>> START

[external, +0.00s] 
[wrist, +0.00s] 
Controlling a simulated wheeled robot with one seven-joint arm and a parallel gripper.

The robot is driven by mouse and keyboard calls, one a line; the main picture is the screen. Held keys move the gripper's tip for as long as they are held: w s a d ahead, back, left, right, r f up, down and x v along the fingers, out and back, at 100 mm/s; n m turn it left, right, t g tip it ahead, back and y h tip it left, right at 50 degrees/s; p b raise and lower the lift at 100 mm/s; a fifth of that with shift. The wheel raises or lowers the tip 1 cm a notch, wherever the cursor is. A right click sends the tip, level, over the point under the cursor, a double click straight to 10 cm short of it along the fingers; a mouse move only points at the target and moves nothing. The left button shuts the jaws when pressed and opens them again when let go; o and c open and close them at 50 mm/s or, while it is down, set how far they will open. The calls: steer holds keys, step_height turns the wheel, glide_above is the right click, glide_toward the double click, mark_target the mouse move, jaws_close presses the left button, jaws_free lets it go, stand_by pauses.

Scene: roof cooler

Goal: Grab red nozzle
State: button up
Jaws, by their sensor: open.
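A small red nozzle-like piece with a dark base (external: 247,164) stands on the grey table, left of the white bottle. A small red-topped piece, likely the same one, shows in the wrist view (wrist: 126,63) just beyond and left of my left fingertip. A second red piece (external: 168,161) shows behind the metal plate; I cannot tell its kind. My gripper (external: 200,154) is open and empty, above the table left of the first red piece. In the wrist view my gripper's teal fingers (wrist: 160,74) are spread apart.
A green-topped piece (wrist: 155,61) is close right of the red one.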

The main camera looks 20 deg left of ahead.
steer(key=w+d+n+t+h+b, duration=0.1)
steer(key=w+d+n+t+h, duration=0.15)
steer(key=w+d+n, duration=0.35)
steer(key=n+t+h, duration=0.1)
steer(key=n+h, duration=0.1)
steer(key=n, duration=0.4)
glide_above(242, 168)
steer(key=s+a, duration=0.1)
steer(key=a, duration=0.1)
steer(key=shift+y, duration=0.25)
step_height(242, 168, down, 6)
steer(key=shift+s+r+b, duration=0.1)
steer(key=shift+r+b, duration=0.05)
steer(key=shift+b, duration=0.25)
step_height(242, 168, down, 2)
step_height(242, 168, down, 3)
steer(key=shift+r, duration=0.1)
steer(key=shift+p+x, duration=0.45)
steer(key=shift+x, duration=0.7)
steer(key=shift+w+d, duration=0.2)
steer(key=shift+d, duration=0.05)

>> END

- **REQUIREMENT**: Copy only this span: the line that contains "State: button up", the last line, and every line between them.

- **TASK RESULT**:
State: button up
Jaws, by their sensor: open.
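A small red nozzle-like piece with a dark base (external: 247,164) stands on the grey table, left of the white bottle. A small red-topped piece, likely the same one, shows in the wrist view (wrist: 126,63) just beyond and left of my left fingertip. A second red piece (external: 168,161) shows behind the metal plate; I cannot tell its kind. My gripper (external: 200,154) is open and empty, above the table left of the first red piece. In the wrist view my gripper's teal fingers (wrist: 160,74) are spread apart.
A green-topped piece (wrist: 155,61) is close right of the red one.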

The main camera looks 20 deg left of ahead.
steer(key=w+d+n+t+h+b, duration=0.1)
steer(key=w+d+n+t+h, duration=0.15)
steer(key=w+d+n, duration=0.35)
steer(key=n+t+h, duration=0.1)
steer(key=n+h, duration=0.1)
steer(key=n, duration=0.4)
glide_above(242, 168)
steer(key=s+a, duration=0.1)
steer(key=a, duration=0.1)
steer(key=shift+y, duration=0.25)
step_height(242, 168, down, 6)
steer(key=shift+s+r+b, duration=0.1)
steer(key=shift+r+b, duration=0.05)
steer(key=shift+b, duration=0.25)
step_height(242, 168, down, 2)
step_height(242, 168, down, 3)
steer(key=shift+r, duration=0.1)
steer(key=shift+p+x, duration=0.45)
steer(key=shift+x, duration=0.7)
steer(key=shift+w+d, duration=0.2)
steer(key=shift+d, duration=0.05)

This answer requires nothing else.